--- Do this ---
Which lines run from the one containing "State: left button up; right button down" to the end of the entries? Quote them exactly, and nothing else.

--- Record excerpts ---
● ● ●

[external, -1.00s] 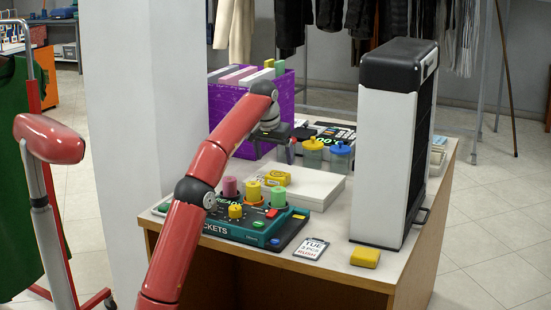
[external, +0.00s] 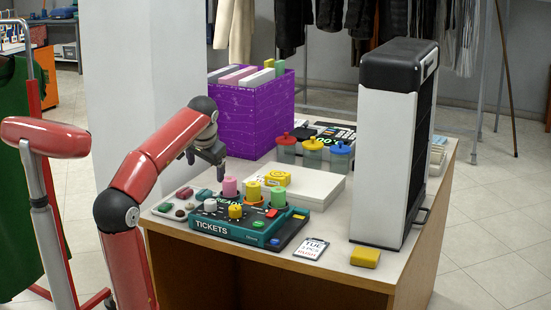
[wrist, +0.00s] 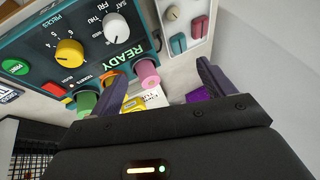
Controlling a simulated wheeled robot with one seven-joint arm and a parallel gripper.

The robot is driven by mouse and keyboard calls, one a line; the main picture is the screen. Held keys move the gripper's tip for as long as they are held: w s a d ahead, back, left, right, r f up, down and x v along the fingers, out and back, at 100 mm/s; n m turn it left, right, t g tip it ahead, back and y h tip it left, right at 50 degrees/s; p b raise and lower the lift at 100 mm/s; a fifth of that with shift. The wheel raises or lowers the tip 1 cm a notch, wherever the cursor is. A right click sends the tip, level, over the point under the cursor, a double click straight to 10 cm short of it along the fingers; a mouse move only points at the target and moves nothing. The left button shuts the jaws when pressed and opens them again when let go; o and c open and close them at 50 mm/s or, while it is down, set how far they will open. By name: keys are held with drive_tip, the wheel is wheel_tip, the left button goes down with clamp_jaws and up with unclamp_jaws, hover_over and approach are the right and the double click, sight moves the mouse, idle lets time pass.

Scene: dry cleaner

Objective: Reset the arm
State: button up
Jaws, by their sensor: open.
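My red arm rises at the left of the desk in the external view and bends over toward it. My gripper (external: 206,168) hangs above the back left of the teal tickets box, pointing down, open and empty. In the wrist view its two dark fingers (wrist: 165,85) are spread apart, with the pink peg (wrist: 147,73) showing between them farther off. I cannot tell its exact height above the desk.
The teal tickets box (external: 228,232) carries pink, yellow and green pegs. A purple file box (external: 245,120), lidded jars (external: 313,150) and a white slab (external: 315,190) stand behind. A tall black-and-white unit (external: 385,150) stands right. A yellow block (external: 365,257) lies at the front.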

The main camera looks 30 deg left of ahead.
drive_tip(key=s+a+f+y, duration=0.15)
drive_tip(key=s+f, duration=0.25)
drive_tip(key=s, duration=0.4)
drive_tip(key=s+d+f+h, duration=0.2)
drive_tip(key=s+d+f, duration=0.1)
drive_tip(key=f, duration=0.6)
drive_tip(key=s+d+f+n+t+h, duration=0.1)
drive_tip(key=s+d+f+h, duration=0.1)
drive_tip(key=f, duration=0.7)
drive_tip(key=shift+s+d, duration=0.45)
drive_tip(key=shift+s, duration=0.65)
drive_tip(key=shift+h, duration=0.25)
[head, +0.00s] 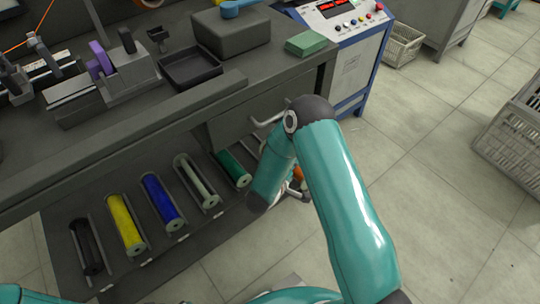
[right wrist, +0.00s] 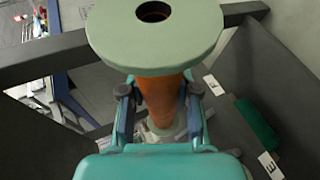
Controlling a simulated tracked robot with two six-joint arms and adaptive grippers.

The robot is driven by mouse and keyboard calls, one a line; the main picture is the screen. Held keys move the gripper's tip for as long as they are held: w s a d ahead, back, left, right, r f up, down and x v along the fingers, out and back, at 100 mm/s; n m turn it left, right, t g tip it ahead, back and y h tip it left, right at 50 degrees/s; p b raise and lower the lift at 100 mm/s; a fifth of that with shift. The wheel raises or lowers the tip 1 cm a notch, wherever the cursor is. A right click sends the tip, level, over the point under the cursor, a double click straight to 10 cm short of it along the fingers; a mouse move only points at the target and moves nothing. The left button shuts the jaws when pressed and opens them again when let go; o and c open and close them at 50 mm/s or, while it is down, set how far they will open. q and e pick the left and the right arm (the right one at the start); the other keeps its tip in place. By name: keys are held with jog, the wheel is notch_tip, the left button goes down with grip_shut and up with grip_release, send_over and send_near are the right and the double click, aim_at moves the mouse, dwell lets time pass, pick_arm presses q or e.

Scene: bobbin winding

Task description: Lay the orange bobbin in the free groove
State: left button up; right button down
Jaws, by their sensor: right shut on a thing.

● ● ●

--- Result of this task ---
State: left button up; right button down
Jaws, by their sensor: right shut on a thing.

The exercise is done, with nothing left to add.